Now, about 45 minutes into the interview, I had the correct methods commented with very terse proofs of runtime, but without the immutability property. After pondering aloud for a couple of minutes about it, the interviewer gave me some sort of advice (I don’t remember exactly since the interview was over a month ago), and, due to lack of time, I explained how I would implement the immutability:
“The Cool Part**”
** denotes my personal opinion!
Think about a min heap with elements (from top to bottom and left to right) 12, 7, 9. To insert 8, you will create a heap that looks like 12, 8, 9, 7 (where 12 is on the 0th row, 8 and 9 are on the 1st row, and 7 on the 2nd row). You might immediately think, “Oh, I need to swap the left-child pointer on 12 to 8, then point 8’s left-child pointer to 7.” This is correct for a mutable heap, but I need to preserve the original heap.
To preserve both heaps, instead create a new HeapNode with 12 as the element. Next, decide if you are going to add to the left or right subtree (you know the sizes). If you are going to add to the left, then set the right-child pointer of the new HeapNode to the original HeapNode containing 9. Next, at 7, you decide if 8 will replace 7 or descend — it is greater, so it replaces 7, so go ahead and create a new HeapNode with 8 inside, and point your new HeapNode with 12’s left-child pointer to this new HeapNode with 8 inside. Finally, create a new HeapNode with 7 inside, and point this new HeapNode with 8’s left-child pointer to this node. Return the new HeapNode with 12 as the element, and you now have a pointer to the old, still-the-same heap, and the new, changed heap too.
Notice that we have changed NONE of the pointers in the original heap, thus we have achieved immutability. We only created 3 new nodes (since for the right subtree, we just pointed the new root to the old right subtree), which is still log(n) time for our heap.
You can continue this process of creating new branches in log(n) time, and while you may generate an ugly looking diagram of pointers if you draw it out, you achieve immutability even with the runtime requirements.
I’ll leave the remove() method in an immutable way as an exercise to the reader!
I couldn’t quite meet all of these requirements in the 50 minutes or so I was allotted, so I unfortunately did not get the job.
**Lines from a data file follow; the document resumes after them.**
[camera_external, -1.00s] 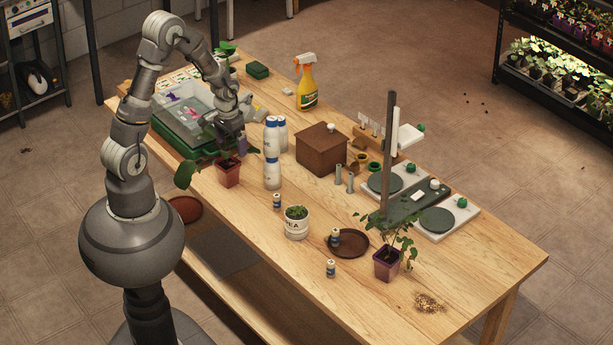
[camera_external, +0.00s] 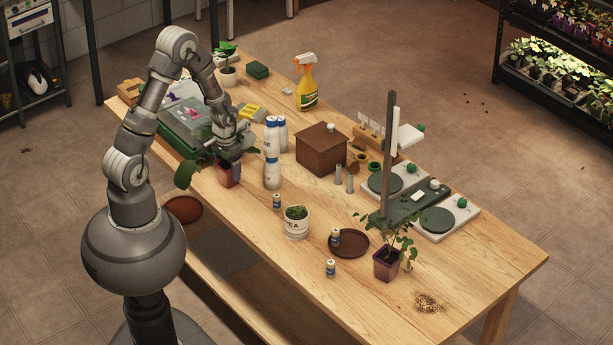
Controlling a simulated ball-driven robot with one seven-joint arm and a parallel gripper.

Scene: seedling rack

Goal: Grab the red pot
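The red pot (camera_external: 229,177) stands on the wooden table near its left long edge, with a leafy plant (camera_external: 186,172) leaning out to its left. My gripper (camera_external: 230,157) is directly over the pot, pointing down, with its fingers low at the pot's rim. The fingers overlap the pot and leaves. I cannot tell whether they are around the pot or touching it, nor how wide they are open. The pot's upper part is partly hidden by the gripper.
White bottles (camera_external: 272,160) stand close right of the pot. A green tray with a clear lid (camera_external: 185,125) is behind it. A purplish pot with a plant (camera_external: 387,264) stands far right. A reddish saucer (camera_external: 185,209) lies at the near left. A white labelled pot (camera_external: 296,224) stands in front.

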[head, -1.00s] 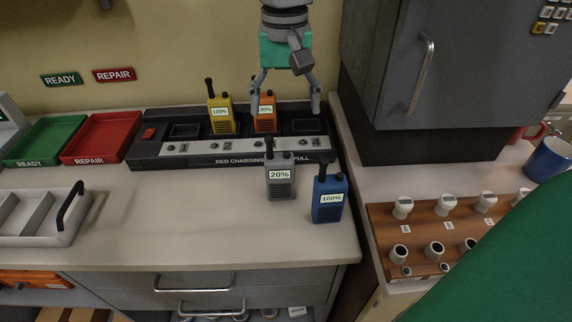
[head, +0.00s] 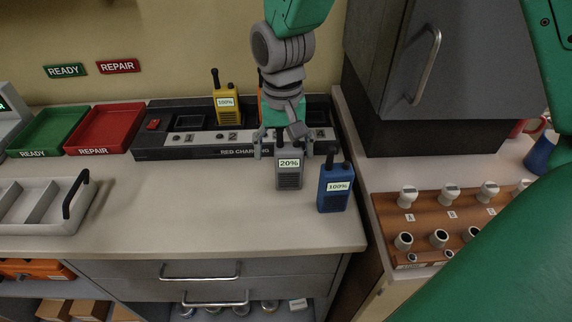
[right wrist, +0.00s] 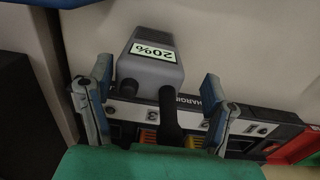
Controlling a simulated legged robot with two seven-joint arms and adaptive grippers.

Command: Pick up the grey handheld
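The grey handheld (head: 289,172) with a 20% label stands upright on the counter in front of the charger. My right gripper (head: 283,150) is above and behind it, with its fingers spread to either side of its top. In the right wrist view the grey handheld (right wrist: 150,62) lies between the two open fingers of my right gripper (right wrist: 155,95), with a gap on both sides. Its antenna points toward the palm. My left gripper does not show.
A blue handheld (head: 333,190) labelled 100% stands close to the right of the grey one. The charging rack (head: 160,152) is behind, with a yellow handheld (head: 227,104) in it. A red tray (head: 105,128), a green tray (head: 50,131) and a grey organiser (head: 75,219) are left. The counter's front middle is clear.

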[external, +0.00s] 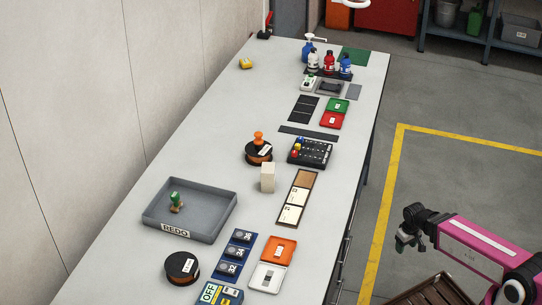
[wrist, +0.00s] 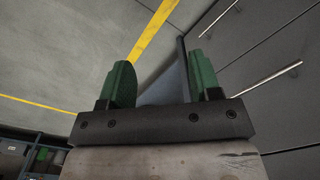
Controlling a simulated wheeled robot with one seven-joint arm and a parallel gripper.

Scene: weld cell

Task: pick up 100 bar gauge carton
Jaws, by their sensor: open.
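I cannot read "100 bar" on anything in view. An upright plain beige carton (external: 267,178) stands near the middle of the bench (external: 215,130); its print does not show, so I cannot tell if it is the gauge carton. Blue square pieces with round dark faces (external: 235,252) lie in a row at the near end. My gripper (external: 404,242) is right of the bench, over the floor and apart from everything. In the wrist view its green fingers (wrist: 161,82) are spread with nothing between them.
A grey REDO tray (external: 160,224) holds a small green item. Spools (external: 182,268), coloured trays (external: 280,249), a black rack (external: 310,152) and bottles (external: 328,62) crowd the bench. Its left strip is mostly clear. Drawer handles (wrist: 266,78) show in the wrist view.

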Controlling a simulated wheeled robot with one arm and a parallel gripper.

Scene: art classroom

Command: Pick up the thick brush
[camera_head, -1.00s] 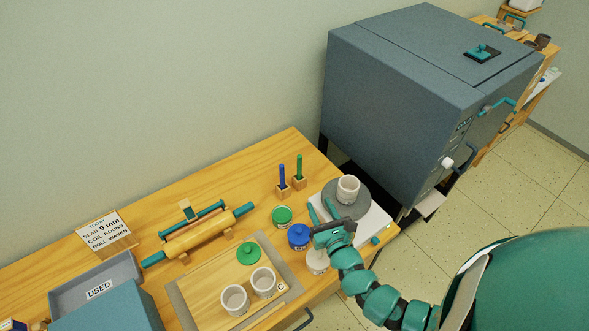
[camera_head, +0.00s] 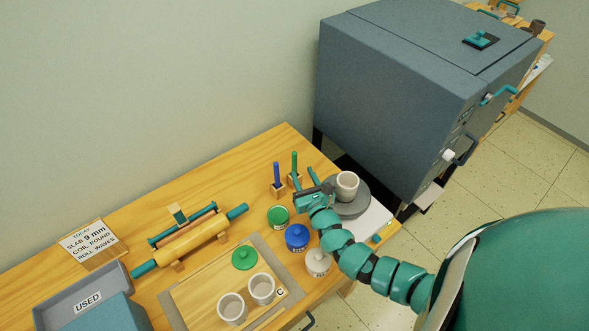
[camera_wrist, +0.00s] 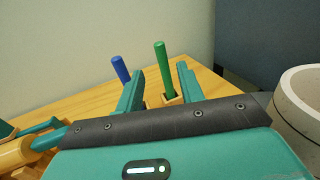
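Two upright brush handles, one blue (camera_head: 276,173) and one green (camera_head: 294,163), stand in small wooden blocks near the table's back edge. The wrist view shows the blue handle (camera_wrist: 120,68) and the green handle (camera_wrist: 164,70). The green one looks slightly thicker there, but I cannot tell for certain which is the thick brush. Bristles are not visible. My gripper (camera_head: 305,181) is open and empty, close in front of the green handle. In the wrist view, the green handle shows between my fingers (camera_wrist: 160,80), just beyond them; the blue one is outside, to the left.
A pale cup (camera_head: 346,186) stands on a grey wheel (camera_head: 352,208) right of my gripper. Green (camera_head: 278,217), blue (camera_head: 297,237) and white (camera_head: 317,262) jars stand in front. A rolling pin (camera_head: 193,242) lies left. A large kiln (camera_head: 400,100) stands behind right.

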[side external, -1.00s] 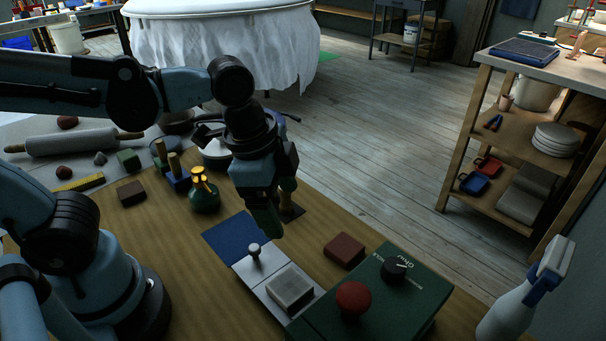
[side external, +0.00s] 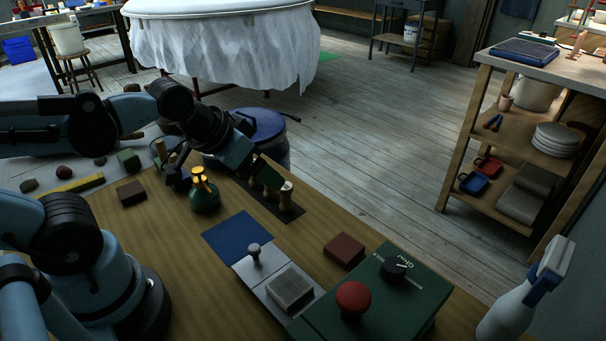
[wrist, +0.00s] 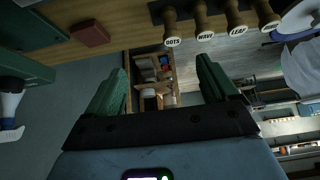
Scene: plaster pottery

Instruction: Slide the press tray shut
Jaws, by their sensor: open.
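The press tray (side external: 262,278) is a pale slab sticking out from the green press (side external: 372,307) at the front of the table, in the side view. A small round-topped knob (side external: 254,253) stands on its outer end. A grey square block (side external: 290,288) lies on it near the press. My gripper (side external: 264,178) is open and empty, tilted, beyond the tray near the wooden stamps (side external: 286,195), well apart from the knob. In the wrist view its green fingers (wrist: 163,78) are spread with nothing between them. The tray does not show there.
A blue mat (side external: 238,237) lies beside the tray's outer end. A red-brown block (side external: 344,250) lies beside the press, which carries a red button (side external: 353,298) and a black dial (side external: 395,268). A spray bottle (side external: 515,307) stands right.

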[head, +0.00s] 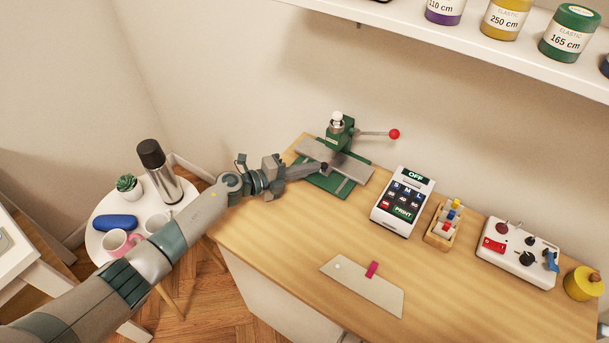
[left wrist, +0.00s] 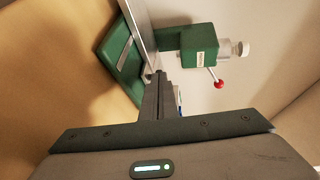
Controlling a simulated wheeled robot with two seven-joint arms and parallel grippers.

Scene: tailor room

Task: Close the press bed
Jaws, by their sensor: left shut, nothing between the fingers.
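The green press (head: 340,134) stands at the back left of the wooden table, with a red-knobbed lever (head: 394,134) pointing right. Its grey bed plate (head: 353,169) lies over the green base (head: 331,184); how far in it sits is hard to tell. My left gripper (head: 322,167) is shut and empty, with its tips at the front of the bed. In the left wrist view, the gripper's fingertips (left wrist: 158,76) are at the edge of the bed plate (left wrist: 138,24), seemingly touching or very near it. The press head (left wrist: 200,46) is just beyond. My right gripper is not in view.
Right of the press stand a label printer (head: 402,202), a small rack (head: 444,224) and a white control box (head: 517,255). A grey plate with a pink tab (head: 362,286) lies in front. A white side table (head: 97,246) holds a flask (head: 160,171) and cups. A shelf (head: 470,50) hangs above.

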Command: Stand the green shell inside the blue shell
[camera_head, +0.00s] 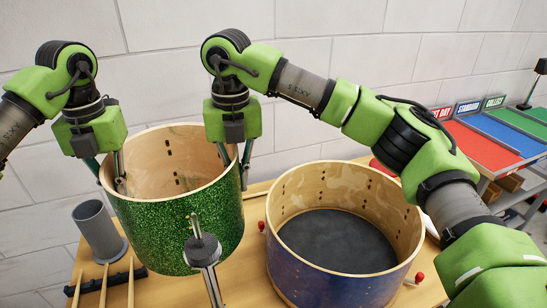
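The green sparkle shell (180,232) stands upright and open-topped at the left of the bench, its bare wood inside showing. The blue shell (330,284) stands right of it, open-topped, with a dark floor inside. My left gripper (108,180) is at the left rim of the green shell, one finger outside the wall and one inside, with a gap between them. My right gripper (238,172) is at the right rim, its outer finger outside the wall; its inner finger is partly hidden. Neither visibly clamps the wall. Whether the green shell touches the bench is hard to tell.
A metal stand with a round dark top (203,250) is in front of the green shell. A grey tube (97,230) and a dark rack with wooden sticks (104,280) are at the left. Coloured trays (485,145) are at the far right.

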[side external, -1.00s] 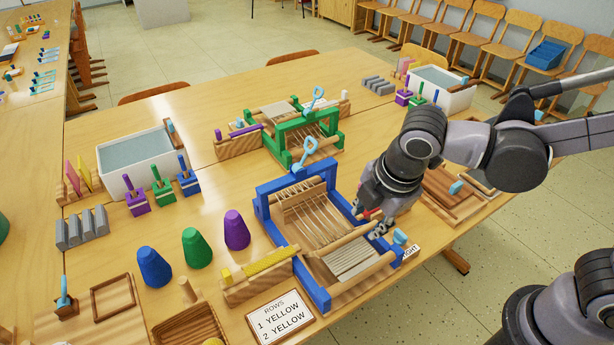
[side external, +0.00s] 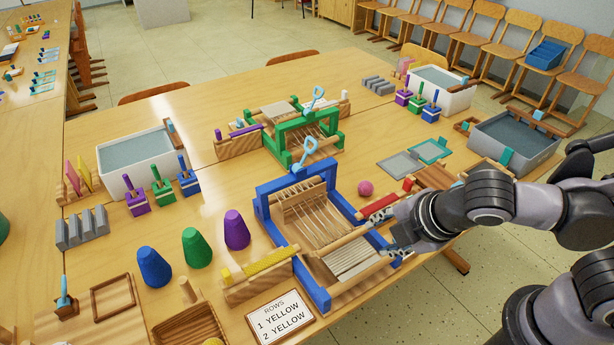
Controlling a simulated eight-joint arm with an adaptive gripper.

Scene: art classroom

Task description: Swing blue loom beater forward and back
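The blue loom (side external: 318,292) stands on the near part of the table, strung with pale warp threads, with woven cloth at its front end. An upright blue frame (side external: 296,184) crosses its back end, with a light-blue looped handle (side external: 306,160) above it; I take this to be the beater. A wooden bar (side external: 345,240) lies across the loom nearer the front. My gripper (side external: 393,238) is at the loom's front right corner, well away from the blue handle. Its fingers are small and partly hidden, so their opening is unclear.
A green loom (side external: 335,138) with a similar handle stands behind. A pink ball (side external: 366,188) and a red block (side external: 378,207) lie right of the blue loom. Blue, green and purple cones (side external: 237,230) and a "ROWS" card (side external: 281,316) sit left and in front.

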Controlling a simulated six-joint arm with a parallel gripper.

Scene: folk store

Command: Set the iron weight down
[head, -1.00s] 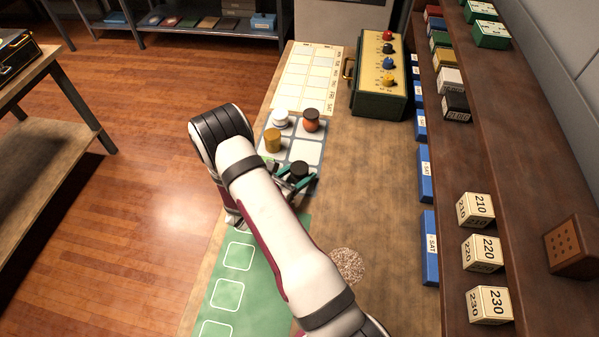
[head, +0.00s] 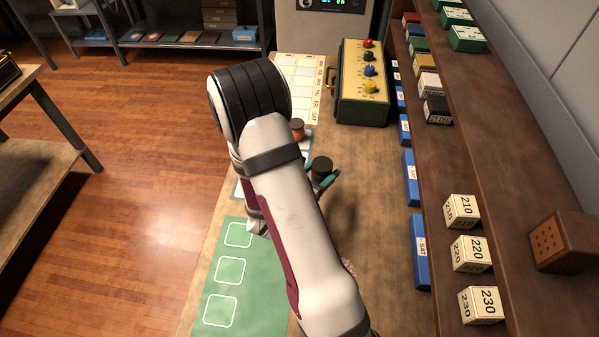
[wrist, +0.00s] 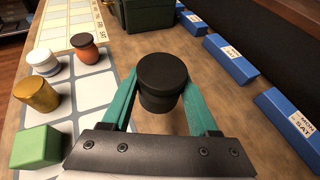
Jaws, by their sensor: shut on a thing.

I admit fully that I came to this interview less prepared than the other ones (the other 3 interviews, I had studied at least 30 hours the week prior to each one; and for the whole set of interviews, I had probably studied probability, combinatorics, data structures, and algorithms for about 200 hours from November through February).
I am still very interested in computational finance, and may apply to some of these firms again in the future post-PhD, as I think it would be thrilling to work on “the street” with some of the greatest mathematicians alive, but for now, I’ll focus more on my research!